_WHAT YOU NEED TO DO_
State the count of lines below in which the word "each" appears, and add nothing.

_MATERIAL PROVIDED_
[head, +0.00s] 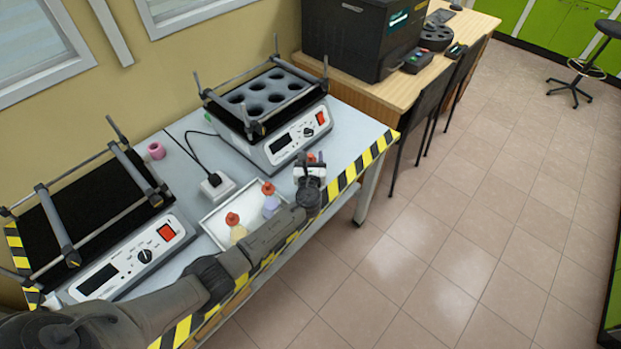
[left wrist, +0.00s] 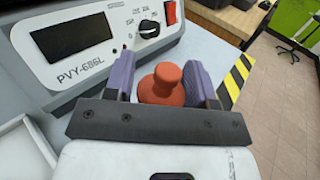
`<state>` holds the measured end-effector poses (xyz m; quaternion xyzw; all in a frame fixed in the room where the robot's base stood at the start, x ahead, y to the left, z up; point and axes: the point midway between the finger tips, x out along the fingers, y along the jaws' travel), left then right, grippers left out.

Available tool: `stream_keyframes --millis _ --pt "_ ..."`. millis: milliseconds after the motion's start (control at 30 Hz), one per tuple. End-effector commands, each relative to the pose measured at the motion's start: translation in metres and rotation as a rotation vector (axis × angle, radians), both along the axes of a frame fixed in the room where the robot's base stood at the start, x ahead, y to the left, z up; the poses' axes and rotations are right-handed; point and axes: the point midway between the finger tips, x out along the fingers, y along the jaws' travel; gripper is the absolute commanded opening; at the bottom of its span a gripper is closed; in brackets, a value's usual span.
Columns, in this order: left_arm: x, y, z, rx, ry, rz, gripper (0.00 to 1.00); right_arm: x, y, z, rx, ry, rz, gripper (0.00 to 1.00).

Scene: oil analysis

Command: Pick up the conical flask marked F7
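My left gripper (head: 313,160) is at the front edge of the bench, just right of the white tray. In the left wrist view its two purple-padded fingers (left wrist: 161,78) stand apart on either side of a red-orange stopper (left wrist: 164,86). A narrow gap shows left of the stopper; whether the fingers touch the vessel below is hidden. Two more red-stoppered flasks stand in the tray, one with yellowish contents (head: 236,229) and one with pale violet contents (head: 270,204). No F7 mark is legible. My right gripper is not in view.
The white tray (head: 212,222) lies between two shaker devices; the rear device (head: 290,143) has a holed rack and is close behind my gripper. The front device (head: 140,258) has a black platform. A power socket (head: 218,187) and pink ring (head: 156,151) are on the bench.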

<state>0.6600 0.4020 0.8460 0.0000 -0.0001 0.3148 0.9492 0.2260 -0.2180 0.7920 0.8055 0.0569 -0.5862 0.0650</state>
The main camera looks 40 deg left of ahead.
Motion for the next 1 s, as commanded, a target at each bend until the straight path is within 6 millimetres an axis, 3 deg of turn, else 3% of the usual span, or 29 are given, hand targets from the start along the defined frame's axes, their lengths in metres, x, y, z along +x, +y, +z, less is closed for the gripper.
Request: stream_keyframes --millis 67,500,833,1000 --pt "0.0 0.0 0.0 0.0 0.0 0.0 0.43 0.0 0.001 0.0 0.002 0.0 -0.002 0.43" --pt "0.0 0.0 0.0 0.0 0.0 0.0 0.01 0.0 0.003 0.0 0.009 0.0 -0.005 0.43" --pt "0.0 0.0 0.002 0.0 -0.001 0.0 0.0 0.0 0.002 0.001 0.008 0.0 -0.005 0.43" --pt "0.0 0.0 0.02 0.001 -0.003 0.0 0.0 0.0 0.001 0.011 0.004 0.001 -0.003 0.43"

_REPLY TO THE TASK_
2